El Salvador cuenta al menos en la ley con la figura de un “Inspector General de Seguridad Pública”. El cargo tiene su origen en los Acuerdos de Paz de Chapultepec y hace 27 años constituyó una verdadera novedad dentro del ámbito institucional del país: se trataba de construir una institución que formara parte de la entonces nueva Policía Nacional Civil, pero que a la vez se encargaría de controlar su desempeño operativo y de gestión, así como el de la Academia Nacional de Seguridad Pública. En suma, una oficina nacional de control interno con la que aparentemente todas las partes antes en conflicto estuvieron de acuerdo, dados los antecedentes de los cuerpos de seguridad pública que se planeaba sustituir.

El tiempo pasó y el desarrollo de la nueva Inspectoría estuvo sujeto a los vaivenes de la política local. Su titularidad fue encomendada a funcionarios afines a los gobiernos de turno, subordinados orgánicamente a los sucesivos Directores Generales y con poca o ninguna iniciativa para iniciar investigaciones de oficio o recomendar procesos de depuración interna ante las graves violaciones de derechos humanos que, al menos desde 1994, tuvieron como protagonistas a miembros de la nueva policía civil.

Además de esa atribución, la figura del Inspector General también fue creada con la intención de mantener informado al Director de la corporación, sobre el estado de cumplimiento anual de los derechos humanos por parte de agentes y unidades policiales, de su apego al código de ética policial y de iniciar procesos disciplinarios por faltas graves y muy graves que se produzcan en contravención con las leyes y reglamentos disciplinarios vigentes.
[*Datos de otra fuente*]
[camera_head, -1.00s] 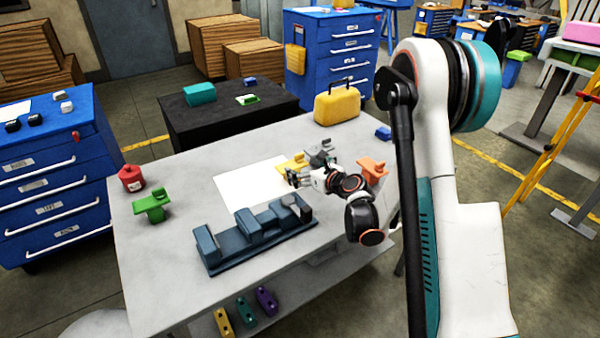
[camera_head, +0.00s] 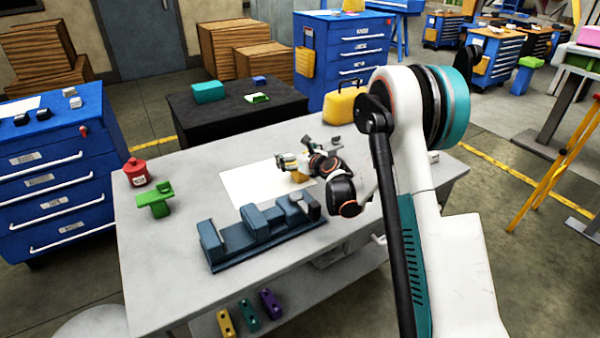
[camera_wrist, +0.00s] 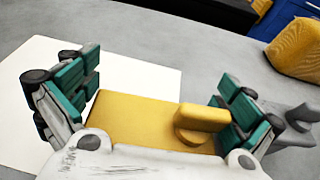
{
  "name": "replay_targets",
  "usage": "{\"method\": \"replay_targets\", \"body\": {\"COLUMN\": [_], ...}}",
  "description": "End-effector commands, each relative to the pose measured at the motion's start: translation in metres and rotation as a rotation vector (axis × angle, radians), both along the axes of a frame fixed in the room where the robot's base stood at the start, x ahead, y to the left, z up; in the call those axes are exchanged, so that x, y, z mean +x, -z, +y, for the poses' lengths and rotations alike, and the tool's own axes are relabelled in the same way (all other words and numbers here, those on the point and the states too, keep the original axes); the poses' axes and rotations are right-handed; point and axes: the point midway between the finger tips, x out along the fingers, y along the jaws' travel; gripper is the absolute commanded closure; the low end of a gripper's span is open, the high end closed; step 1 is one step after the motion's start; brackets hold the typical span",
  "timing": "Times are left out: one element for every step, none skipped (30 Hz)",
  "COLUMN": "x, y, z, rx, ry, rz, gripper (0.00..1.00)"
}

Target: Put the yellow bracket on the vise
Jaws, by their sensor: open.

Todas estas atribuciones, para un funcionario que antes de ocupar el cargo, debía y debe ser avalado por el Procurador para la Defensa de los Derechos Humanos y por el Fiscal General de la República no es poca cosa, si pensamos que ambos funcionarios son los responsables de la defensa de la legalidad y de la vigilancia del respeto a los derechos humanos en todo el territorio.

A pesar de este diseño institucional tan preciso para asegurar el cumplimiento de su delicada misión, la Inspectoría General sigue en el letargo funcional que la ha caracterizado desde su fundación. Salvo en los inicios de la primera gestión presidencial del FMLN, cuando la Inspectora designada decidió asumir agresivamente un proceso interno de investigación y depuración de altos mandos policiales, que le trajo aparejada una investigación legislativa posteriormente declarada inconstitucional, el resto de titulares se siguió caracterizando por brindar una aceptación expresa o tácita de todo lo que hicieran los mandos policiales a los que debería controlar. Casos como el del Inspector General que aseguró públicamente que no habría sanciones para los agentes policiales que hicieran uso de su arma de equipo, o el sucesor en el mismo cargo que negó la existencia de ejecuciones extrajudiciales por parte de uniformados, son solo algunas expresiones del clima de impunidad que se ha mantenido en la corporación, hasta llegar a casos extremos como el secuestro y ejecución de la agente Carla Ayala tras una fiesta navideña en la sede del Grupo de Reacción Policial, que se asegura, ha sido disuelto a raíz de este caso.

Ahora que se está implementando un nuevo plan de seguridad, que pretende recuperar las que han sido las zonas de influencia tradicional de las pandillas, fortalecer la policía y controlar las finanzas de grupos delincuenciales, hace falta protagonismo de una autoridad contralora. Se disputa el control de los centros penitenciarios y la extorsión que se originaría desde estos, problemas que seguramente involucran personal de seguridad pública que se ha corrompido y que debe ser investigado, asuntos todos de la competencia del Inspector General y no solo de las unidades de choque desplegadas con el ejército en las principales ciudades y espacios públicos.

En este escenario se necesita un verdadero Inspector General de Seguridad Pública a la altura del cargo que se ejerce, que reviva las expectativas de los firmantes de los acuerdos de paz y que sea capaz de construir una verdadero cultura de apego a la ley y de efectividad operacional, que no riña con los parámetros de derechos humanos que la misma ley impone al desempeño de la corporación. Un Inspector o Inspectora valiente, coherente con su mandato y que no tenga más jefe que el texto constitucional. ¿Dónde está ese Inspector?